EASTERN RESULTS FROM THE FEBRUARY 2017 LoAR
The Society College of Arms runs on monthly cycles and letters. Each month, the College processes name and armory submissions from all of the Kingdoms. Final decisions on submissions are made at the monthly meetings of the Pelican Queen of Arms (names) and the Wreath Queen of Arms (armory). Pelican and Wreath then write up their decisions in a Letter of Acceptances and Return (LoAR). After review and proofreading, LoARs generally are released two months after the meeting where the decisions are made.
An “acceptance” indicates that the item(s) listed are now registered with the Society. A “return” indicates that the item is returned to the submitter for additional work. Most items are registered without comments. Sometimes, the LoAR will address specific issues about the name or armory or will praise the submitter/herald on putting together a very nice historically accurate item.
The following results are from the February 2017 Wreath and Pelican meetings. The submissions in this letter are from Herald’s Point at Pennsic 2016.

EAST acceptances

Aoife inghean Donnchaidh. Name.

Benjamin le Rat. Name and device. Sable, in pale a hand inverted Or and a rat statant argent.

The submitter requested authenticity for “English.” While both name elements are in English, they do not appear to have overlapped in time. Thus, this name is not authentic, but it is registerable.

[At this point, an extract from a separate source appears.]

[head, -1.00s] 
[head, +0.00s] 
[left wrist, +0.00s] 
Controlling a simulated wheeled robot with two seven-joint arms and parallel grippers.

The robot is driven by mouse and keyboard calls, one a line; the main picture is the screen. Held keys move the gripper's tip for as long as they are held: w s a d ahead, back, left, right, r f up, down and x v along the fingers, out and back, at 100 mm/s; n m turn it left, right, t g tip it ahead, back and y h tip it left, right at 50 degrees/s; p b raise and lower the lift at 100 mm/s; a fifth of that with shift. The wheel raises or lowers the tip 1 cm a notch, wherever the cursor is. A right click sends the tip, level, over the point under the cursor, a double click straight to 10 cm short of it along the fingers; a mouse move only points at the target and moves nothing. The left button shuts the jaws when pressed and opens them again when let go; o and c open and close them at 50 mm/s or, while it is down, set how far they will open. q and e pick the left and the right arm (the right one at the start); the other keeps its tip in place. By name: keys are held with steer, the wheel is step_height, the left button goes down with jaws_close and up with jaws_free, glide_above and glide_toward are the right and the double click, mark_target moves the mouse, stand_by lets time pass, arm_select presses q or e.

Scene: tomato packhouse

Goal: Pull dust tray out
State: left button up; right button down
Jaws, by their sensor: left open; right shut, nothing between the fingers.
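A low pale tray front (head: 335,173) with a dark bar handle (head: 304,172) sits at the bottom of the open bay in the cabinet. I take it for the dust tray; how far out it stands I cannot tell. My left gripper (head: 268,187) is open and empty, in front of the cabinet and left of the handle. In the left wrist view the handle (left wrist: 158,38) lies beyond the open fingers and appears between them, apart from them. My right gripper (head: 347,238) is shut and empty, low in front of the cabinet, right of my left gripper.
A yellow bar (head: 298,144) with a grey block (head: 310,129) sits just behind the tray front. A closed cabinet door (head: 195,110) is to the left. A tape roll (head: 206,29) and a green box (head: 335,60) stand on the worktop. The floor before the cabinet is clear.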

Brannoc of Mountain Freehold. Name and device. Sable, a frying pan fesswise argent and issuant from base a demi-sun Or.

Although the name was submitted as Brannoc_ of Mountain Freehold, no documentation was provided in the Letter of Intent for the requested spelling of the given name. Instead, the only documentation was for Brannock as a 16th century English given name. Fortunately, Lillia Pelican Emerita found examples in 16th century English of names that use the endings -oc and -ock interchangeably. Based on this data, Brannoc_ is a valid variant spelling of the attested Brannock and we can register the given name as submitted.

Mountain Freehold is the registered name of an SCA branch.

Brigid nyn Thomas O’Neill. Name.

The submitter requested authenticity for “Irish.” The byname and construction are authentic for 16th century Anglicized Irish. Unfortunately, we were unable to document the given name Brigid in 16th century Anglicized Irish; it was documented on the Letter of Intent in English. Given the overlap in naming pools between 16th century English and 16th century Anglicized Irish, is it possible that a woman from an Anglicized family living in Ireland in the 16th century could have been named Brigid, but we cannot say for sure.

Cailin Macsalny. Badge. (Fieldless) Two arrows inverted in saltire argent, overall a boar’s head erased close Or.

The boar’s head was submitted as simply erased, which would place the severed edge closer to where the neck meets the shoulders. Instead, this head has the severed edge right behind the ears, so we reblazoned this as erased close. No difference is granted for this distinction; it is a purely artistic note.

Christopher of Smoking Rocks. Holding name and device (see PENDS for name). Per pale embattled vert and sable, a winged stag and a wolf combattant, in base two trenkets in fess, blades to center Or.

The charges in base were submitted as two leather worker’s knives. We modified the blazon to use the accepted term for this type of knife.

Submitted under the name Úlflundr Járnhauss, that name was pended as Úlfr Járnhauss.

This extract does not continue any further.